The values Apple are violating come close to being just as widely held ("something I buy should be mine") though perhaps you need some expertise or professional experience with tech to see the violation clearly enough to be as horrified.
Still, values held within communities of experts (like this one) can also have the power to correct incentive-chasing behavior when it runs amok, if only because sufficient misbehavior can make it harder to hire and retain the best experts. So it's wonderful this conversation is happening here!
Yes, which is why I loathe them. They aren't just playing by the rules - they are destroying endless economic opportunity behind them with their rent seeking and desired monopolization.
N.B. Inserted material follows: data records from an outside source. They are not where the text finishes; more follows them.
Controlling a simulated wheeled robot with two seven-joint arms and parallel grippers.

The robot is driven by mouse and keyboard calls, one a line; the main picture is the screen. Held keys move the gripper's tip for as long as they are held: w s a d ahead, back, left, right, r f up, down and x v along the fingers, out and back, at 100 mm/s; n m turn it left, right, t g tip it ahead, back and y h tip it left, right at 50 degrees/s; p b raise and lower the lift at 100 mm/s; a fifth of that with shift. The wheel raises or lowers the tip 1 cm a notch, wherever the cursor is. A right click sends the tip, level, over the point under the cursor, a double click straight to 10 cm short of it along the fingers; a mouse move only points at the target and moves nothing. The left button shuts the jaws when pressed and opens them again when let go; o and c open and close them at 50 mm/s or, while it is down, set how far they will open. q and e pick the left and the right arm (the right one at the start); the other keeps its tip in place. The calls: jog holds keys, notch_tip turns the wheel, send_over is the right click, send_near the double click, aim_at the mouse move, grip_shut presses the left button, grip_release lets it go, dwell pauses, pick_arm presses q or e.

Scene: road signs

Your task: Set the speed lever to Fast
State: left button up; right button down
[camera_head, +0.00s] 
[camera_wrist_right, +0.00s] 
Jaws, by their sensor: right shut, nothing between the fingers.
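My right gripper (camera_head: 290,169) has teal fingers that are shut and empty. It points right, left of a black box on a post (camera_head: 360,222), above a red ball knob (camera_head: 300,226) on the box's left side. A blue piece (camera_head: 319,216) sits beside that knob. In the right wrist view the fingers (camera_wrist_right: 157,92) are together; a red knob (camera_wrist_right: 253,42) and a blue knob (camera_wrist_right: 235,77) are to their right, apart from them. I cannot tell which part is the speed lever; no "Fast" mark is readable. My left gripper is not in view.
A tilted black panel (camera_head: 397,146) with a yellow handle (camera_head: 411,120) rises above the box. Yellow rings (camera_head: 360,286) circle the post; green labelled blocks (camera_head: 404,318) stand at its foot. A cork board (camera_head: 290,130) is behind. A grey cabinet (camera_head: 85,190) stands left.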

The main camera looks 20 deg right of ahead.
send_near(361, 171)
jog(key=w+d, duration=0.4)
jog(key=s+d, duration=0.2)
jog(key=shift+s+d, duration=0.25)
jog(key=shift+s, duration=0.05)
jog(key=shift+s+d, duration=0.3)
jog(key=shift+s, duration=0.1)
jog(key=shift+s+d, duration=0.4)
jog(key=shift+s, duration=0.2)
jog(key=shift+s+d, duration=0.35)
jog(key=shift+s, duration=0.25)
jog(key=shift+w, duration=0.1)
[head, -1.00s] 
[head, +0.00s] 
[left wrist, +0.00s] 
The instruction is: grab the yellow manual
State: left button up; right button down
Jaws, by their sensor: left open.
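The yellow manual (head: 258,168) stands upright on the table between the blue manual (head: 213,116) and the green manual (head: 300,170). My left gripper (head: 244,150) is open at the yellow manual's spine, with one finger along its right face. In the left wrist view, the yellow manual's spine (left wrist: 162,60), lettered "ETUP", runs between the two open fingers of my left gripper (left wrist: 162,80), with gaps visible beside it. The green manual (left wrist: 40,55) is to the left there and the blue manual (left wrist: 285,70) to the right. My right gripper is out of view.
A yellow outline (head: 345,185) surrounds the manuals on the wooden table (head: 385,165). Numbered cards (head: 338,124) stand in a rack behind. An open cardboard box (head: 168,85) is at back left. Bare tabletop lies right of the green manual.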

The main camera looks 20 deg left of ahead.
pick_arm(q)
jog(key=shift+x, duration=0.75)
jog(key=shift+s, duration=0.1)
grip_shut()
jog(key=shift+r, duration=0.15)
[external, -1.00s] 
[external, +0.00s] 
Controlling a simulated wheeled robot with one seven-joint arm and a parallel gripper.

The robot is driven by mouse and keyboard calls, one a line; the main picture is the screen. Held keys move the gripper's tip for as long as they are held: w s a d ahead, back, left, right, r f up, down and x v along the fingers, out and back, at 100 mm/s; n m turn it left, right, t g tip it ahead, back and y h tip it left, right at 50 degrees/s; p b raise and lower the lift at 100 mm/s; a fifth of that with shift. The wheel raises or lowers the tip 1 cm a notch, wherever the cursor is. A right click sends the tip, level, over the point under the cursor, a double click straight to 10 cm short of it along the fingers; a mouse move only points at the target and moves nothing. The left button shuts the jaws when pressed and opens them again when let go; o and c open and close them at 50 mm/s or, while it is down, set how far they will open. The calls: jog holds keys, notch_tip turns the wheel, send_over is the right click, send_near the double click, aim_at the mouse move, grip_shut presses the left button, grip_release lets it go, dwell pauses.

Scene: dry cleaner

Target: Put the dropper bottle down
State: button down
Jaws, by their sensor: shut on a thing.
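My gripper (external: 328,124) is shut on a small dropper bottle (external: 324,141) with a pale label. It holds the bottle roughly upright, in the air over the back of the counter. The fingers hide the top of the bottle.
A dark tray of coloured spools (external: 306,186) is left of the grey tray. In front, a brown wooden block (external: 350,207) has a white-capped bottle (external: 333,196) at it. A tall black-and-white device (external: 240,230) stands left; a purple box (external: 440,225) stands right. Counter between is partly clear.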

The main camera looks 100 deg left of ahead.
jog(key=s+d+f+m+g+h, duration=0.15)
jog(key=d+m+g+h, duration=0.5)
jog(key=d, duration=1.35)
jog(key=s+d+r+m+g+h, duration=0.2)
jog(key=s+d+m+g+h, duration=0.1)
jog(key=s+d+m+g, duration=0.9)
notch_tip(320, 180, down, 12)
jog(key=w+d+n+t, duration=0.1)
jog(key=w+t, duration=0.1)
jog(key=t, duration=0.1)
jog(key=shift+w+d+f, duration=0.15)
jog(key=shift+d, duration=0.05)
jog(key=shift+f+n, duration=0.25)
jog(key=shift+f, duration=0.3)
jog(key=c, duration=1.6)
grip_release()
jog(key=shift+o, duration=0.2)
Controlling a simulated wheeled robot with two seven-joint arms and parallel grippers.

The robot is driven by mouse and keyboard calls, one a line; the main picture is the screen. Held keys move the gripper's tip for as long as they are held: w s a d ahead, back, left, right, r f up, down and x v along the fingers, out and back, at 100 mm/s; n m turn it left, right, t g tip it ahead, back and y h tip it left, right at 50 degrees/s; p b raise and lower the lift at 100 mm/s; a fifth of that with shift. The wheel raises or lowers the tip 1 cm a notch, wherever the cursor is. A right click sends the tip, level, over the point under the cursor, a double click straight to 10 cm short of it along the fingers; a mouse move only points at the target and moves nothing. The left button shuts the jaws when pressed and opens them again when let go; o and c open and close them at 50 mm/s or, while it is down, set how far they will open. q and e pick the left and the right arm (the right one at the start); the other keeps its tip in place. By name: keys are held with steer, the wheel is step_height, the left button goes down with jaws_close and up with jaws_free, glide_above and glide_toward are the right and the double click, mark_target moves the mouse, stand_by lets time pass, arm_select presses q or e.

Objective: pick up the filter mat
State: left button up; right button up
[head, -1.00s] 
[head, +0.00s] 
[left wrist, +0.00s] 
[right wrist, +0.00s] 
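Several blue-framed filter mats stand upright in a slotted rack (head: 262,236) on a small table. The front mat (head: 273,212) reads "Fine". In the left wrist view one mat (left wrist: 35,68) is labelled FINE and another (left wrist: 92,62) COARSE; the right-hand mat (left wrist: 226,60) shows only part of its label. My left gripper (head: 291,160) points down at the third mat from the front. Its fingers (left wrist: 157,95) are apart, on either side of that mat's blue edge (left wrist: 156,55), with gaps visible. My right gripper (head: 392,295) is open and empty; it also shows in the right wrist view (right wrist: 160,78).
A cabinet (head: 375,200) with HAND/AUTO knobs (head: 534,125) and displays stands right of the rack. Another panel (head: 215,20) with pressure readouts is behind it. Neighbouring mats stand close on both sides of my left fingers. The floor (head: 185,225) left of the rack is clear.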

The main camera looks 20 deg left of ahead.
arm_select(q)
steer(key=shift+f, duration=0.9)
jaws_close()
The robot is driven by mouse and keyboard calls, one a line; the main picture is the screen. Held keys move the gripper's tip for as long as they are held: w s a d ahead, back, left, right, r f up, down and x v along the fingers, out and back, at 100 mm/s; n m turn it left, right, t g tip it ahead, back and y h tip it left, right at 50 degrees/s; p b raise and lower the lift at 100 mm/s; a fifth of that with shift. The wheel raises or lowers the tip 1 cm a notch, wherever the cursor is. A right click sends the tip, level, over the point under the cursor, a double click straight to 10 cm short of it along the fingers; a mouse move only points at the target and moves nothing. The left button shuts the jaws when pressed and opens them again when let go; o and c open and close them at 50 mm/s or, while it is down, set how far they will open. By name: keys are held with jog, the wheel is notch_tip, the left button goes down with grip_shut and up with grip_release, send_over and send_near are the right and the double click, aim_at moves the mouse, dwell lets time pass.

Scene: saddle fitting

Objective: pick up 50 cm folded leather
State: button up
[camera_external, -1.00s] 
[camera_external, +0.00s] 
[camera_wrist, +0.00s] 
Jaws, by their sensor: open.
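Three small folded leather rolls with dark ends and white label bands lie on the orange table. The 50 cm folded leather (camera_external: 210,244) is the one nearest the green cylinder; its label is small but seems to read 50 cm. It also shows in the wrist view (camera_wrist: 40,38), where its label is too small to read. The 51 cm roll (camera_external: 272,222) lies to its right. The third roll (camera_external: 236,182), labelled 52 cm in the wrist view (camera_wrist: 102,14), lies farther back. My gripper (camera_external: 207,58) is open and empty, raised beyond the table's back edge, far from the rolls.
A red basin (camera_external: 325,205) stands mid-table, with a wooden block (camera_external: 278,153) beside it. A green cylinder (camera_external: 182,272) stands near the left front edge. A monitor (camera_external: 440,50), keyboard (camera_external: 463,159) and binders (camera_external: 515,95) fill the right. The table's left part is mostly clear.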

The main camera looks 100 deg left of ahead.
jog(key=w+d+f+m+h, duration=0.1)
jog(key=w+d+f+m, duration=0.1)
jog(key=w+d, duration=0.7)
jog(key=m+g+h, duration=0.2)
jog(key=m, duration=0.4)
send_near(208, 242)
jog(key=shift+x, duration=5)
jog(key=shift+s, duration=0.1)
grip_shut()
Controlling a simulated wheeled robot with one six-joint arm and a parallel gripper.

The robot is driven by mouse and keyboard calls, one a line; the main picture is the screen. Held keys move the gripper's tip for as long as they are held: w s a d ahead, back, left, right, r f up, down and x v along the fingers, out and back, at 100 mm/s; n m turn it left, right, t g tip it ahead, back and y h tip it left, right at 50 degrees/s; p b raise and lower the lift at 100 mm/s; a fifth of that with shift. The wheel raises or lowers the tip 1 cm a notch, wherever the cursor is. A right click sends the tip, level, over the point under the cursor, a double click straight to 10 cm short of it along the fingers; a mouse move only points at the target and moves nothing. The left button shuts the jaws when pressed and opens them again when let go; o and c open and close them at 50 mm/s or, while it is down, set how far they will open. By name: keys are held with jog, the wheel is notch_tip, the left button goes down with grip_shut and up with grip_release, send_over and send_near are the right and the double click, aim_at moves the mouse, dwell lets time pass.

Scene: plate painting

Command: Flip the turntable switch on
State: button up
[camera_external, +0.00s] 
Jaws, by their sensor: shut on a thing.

Those things are not compatible with capitalism.
They have decoupled their incentives from their users incentives to extract more profit, and then they lie and use scare tactics to gaslight their users into thinking this what they want.
I don't think capitalism is inherently bad, but the system we have is bad. Adam Smith wrote a lot about this, in particular he loathed landlords and entities that suck value out of the system while offering little in return. Apple is a weird case, because arguably they do create a lot of value, but currently we have a problem where that value isn't returned to the broader society, instead it goes into the hands of a small minority of people and groups.
Asymmetries need to be balanced, such as the balance between labour and capital. Unions help labour, but thanks to a decades-long propaganda campaign against unions, we no longer have that push back against capital.
Personally I think the problem will only get worse, so I'd suggest buying the S&P 500 with as much cheap leverage as you can afford.
People keep falling for the just-world fallacy[1], and companies exploit this through the use of propaganda (ads, marketing, yadda yadda) and most people eat it up. No company (not Spotify, not Apple, not the woke-est, most DEI company out there) cares about anything other than profits at the end of the day under capitalism, because capital rules everything and politicians are not exempt from the rules of capital.